### Task material

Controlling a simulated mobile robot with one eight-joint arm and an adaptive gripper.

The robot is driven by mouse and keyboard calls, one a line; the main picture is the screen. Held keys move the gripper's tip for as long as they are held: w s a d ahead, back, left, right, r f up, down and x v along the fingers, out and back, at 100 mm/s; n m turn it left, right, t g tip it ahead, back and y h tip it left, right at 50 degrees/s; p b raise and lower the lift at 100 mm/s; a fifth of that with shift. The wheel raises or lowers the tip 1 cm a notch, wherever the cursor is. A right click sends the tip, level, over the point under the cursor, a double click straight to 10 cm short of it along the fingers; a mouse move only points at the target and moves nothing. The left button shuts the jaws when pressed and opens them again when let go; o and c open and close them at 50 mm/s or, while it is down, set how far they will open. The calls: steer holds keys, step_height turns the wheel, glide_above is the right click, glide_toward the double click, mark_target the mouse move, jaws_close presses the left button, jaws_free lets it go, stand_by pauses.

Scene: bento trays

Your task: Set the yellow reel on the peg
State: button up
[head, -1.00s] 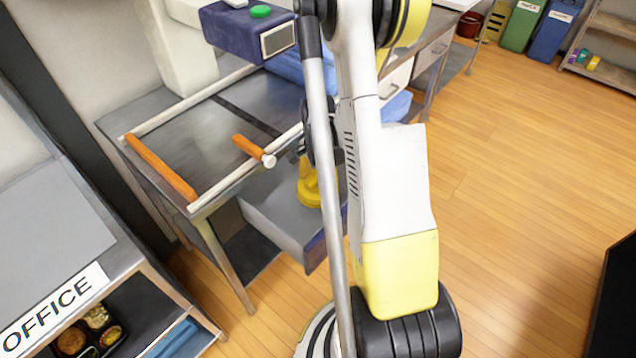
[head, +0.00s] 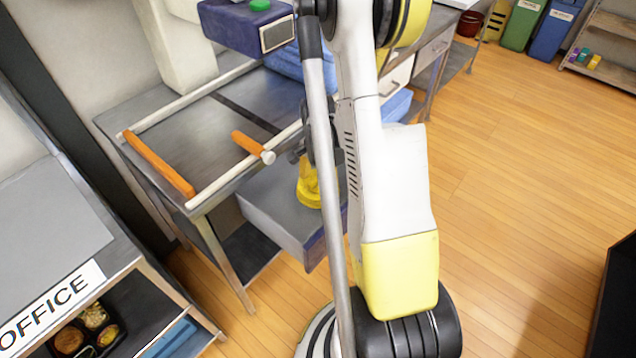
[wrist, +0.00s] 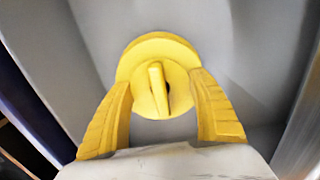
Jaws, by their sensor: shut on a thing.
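The yellow reel (wrist: 160,46) is between the two yellow fingers of my gripper (wrist: 160,88) in the wrist view. My gripper is shut on it, with a finger at each side. The reel shows a round flange and a raised bar across its middle. In the head view yellow parts (head: 308,190) show low beside the table, partly behind my arm; I cannot tell reel from fingers there. An orange rod with a white end (head: 246,142) sticks out at the table's front rail, left of and above the gripper; it looks like the peg.
A grey metal table (head: 195,125) has white rails and an orange bar (head: 160,165) at its left end. A grey open drawer or box (head: 275,215) lies under the gripper. An office-labelled shelf (head: 60,230) with food trays stands at left.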

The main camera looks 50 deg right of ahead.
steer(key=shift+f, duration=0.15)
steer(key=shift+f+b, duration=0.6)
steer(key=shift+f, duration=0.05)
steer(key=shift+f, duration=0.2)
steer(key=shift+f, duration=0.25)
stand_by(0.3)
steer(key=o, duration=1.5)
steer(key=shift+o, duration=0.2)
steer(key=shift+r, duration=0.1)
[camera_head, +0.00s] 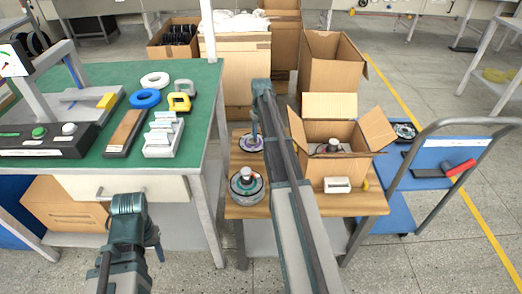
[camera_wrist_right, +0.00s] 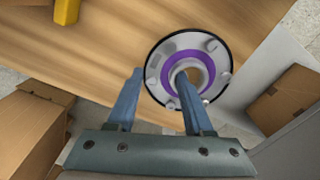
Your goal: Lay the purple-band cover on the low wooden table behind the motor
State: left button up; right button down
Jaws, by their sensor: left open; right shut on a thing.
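The purple-band cover (camera_wrist_right: 212,48) is a round light disc with a purple ring, dark rim and central hole. In the head view the cover (camera_head: 249,144) is at the far left of the low wooden table (camera_head: 262,207), behind the motor (camera_head: 247,183). My right gripper (camera_wrist_right: 160,76) is shut on the cover's side, one finger at the hole and one outside the rim. It also shows in the head view (camera_head: 254,137). I cannot tell whether the cover touches the wood. My left gripper (camera_head: 155,238) is open and empty in front of the green bench.
An open cardboard box (camera_head: 330,150) stands on the low table, right of my right arm. A white block (camera_head: 337,185) lies before it. The green-topped bench (camera_head: 190,120) is close on the left; a blue trolley (camera_head: 448,158) is on the right.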

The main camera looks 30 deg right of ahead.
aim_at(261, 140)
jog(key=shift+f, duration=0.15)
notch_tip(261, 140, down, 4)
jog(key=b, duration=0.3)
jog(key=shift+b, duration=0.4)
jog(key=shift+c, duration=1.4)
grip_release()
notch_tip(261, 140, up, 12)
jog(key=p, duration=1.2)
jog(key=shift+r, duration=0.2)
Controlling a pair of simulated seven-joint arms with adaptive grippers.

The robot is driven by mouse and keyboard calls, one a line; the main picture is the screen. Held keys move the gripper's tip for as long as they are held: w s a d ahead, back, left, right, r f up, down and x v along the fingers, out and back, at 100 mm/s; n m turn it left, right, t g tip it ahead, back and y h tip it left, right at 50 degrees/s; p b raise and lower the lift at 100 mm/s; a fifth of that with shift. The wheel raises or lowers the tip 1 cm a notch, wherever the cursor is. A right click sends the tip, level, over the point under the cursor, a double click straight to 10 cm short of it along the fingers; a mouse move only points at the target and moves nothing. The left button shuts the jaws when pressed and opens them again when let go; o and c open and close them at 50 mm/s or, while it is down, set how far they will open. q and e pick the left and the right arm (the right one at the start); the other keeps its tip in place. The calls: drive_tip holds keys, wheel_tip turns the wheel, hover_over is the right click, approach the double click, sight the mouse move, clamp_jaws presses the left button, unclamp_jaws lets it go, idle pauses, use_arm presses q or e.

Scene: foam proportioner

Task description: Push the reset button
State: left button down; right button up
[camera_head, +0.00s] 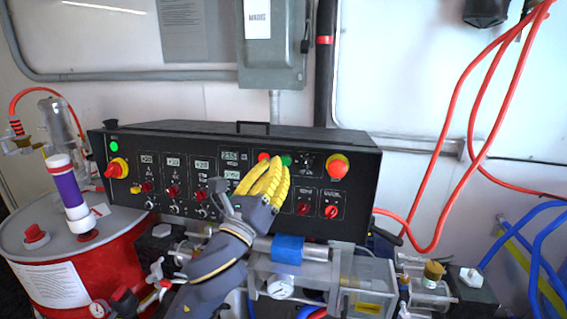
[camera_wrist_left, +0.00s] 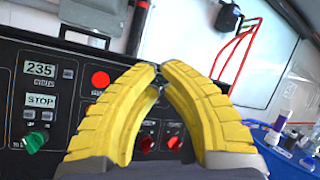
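The black control panel (camera_head: 220,132) spans the middle of the head view and carries several buttons, knobs and small displays. I cannot read a reset label. A round red button (camera_head: 263,157) and a green one (camera_head: 286,160) sit near my left gripper (camera_head: 274,166). Its yellow fingers are in front of the panel; whether they touch it I cannot tell. In the left wrist view the fingertips (camera_wrist_left: 158,76) meet with nothing seen between them. The red button (camera_wrist_left: 100,79) is left of the tips there. The panel behind the fingers is hidden. My right gripper is not in view.
A large red knob on yellow (camera_head: 337,168) is right of the gripper. A red drum (camera_head: 118,268) stands at left, and metal pump parts (camera_head: 350,280) lie below the panel. Red hoses (camera_head: 455,130) hang at right. A grey electrical box (camera_head: 270,62) is above.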

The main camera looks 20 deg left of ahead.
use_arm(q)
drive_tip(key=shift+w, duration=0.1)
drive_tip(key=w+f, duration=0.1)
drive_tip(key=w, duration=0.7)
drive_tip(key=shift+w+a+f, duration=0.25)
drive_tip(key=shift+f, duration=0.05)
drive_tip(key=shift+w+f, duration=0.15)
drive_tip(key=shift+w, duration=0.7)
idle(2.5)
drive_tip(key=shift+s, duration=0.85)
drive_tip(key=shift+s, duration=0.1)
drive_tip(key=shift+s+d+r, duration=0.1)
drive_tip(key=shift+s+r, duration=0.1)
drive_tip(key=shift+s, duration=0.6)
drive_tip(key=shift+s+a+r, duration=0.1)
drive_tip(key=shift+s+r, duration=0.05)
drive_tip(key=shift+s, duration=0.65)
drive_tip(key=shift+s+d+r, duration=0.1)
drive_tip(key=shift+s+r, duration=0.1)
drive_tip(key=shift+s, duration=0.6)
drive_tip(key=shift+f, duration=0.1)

### Goal
Skip the pictures and quote each line of the entries above, from the first through the line with "[wrist, +0.00s]", exactly as it appears.

### Final result
Controlling a simulated mobile robot with one eight-joint arm and an adaptive gripper.

The robot is driven by mouse and keyboard calls, one a line; the main picture is the screen. Held keys move the gripper's tip for as long as they are held: w s a d ahead, back, left, right, r f up, down and x v along the fingers, out and back, at 100 mm/s; n m turn it left, right, t g tip it ahead, back and y h tip it left, right at 50 degrees/s; p b raise and lower the lift at 100 mm/s; a fifth of that with shift. The wheel raises or lowers the tip 1 cm a notch, wherever the cursor is. A right click sends the tip, level, over the point under the cursor, a double click straight to 10 cm short of it along the fingers; a mouse move only points at the target and moves nothing. The left button shuts the jaws when pressed and opens them again when let go; o and c open and close them at 50 mm/s or, while it is down, set how far they will open. The calls: steer holds keys, step_height turns the wheel, glide_above is the right click, glide_toward the double click, mark_target the mouse move, jaws_close presses the left button, jaws_free lets it go, stand_by pauses.

Scene: bento trays

Your task: Set the yellow reel on the peg
State: button up
[head, -1.00s] 
[head, +0.00s] 
[wrist, +0.00s] 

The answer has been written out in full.